社内SEは社内のセキュリティ確保も担当していますが、それに関わる問い合わせの窓口にもなるし、セキュリティに関する注意喚起も行います。

『ひとり情シス』の場合、年末年始の前に

・通常業務
・長期休暇前の事前対応
・セキュリティに関する情報収集・注意喚起

を行う必要があります。

ランサムウェアの脅威が高まっていて、経営層からもセキュリティに関する注意をされることも増えてきていると思います。
ランサムウェアに感染した場合、大企業でも小規模企業でも影響の大きさは変わりません。

『ひとり情シス』になった場合、どうするか

『ひとり情シス』のリスクを伝える

『ひとり情シス』のリスクを考えてきました。
『ひとり情シス』になった場合、経営者や上司に『ひとり情シス』のリスクをしっかり伝えましょう。

『ひとり情シス』として頑張るか否かを決める

『ひとり情シス』のリスクをしっかり伝えた上で、自分の望む方向性をしっかり決めましょう。
先にも書いた通り、『ひとり情シス』になっている企業は、良くも悪くも「1人分のシステム管理業務」が無い企業と思われます。
その企業で、『ひとり情シス』を改善する場合、システム管理業務を2人で半分ずつ分担するしかなくなります。

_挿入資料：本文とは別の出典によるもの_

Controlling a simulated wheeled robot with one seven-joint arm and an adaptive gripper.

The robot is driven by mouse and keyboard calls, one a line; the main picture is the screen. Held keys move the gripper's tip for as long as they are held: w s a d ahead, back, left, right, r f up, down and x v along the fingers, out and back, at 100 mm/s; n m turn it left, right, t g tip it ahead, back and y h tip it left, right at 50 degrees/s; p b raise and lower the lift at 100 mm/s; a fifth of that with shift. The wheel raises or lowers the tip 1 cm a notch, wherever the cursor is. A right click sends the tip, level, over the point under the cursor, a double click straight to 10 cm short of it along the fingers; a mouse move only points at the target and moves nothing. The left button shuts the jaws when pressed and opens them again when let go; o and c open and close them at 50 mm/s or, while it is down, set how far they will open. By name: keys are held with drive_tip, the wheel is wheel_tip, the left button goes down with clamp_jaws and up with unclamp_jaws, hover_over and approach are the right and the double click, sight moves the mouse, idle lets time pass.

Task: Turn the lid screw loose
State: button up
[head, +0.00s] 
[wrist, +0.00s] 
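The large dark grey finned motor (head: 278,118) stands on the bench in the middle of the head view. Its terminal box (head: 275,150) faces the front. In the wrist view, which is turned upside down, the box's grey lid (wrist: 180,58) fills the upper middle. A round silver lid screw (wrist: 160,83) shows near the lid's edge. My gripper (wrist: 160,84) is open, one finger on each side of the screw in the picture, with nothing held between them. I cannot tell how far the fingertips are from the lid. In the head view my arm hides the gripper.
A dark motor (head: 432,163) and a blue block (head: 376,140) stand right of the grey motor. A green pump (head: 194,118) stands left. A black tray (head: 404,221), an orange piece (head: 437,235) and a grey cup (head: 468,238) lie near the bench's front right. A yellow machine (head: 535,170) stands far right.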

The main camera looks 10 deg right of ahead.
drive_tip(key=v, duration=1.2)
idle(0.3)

つまり2人の兼務者を作ることです。
・自分も兼務になることを覚悟して、増員を目指す。
・社内SEに特化する代わりに、年末年始の自由を手放す。
のか、自分なりの方向性を決めた方が良いです。

『ひとり情シス』で困ることを具現化する

『ひとり情シス』を脱却して情シスメンバーを増やすことに決めたあなたは、『ひとり情シス』だと困ることを社内に知らせる必要があります。

簡単に言うと、頑張って対応しすぎないことが重要です。
手を抜くのではなく、頑張りすぎないことです。

知り合いの社内SE 『ひとり情シス』で、インフルエンザに感染して出勤停止になったときに、みんなが帰宅した夜中に出社して、メール問い合わせの対応をしていたエピソードがあります。
彼は数年後にその会社を退職しましたが、退職理由は『ひとり情シス』に疲れたと言うことです。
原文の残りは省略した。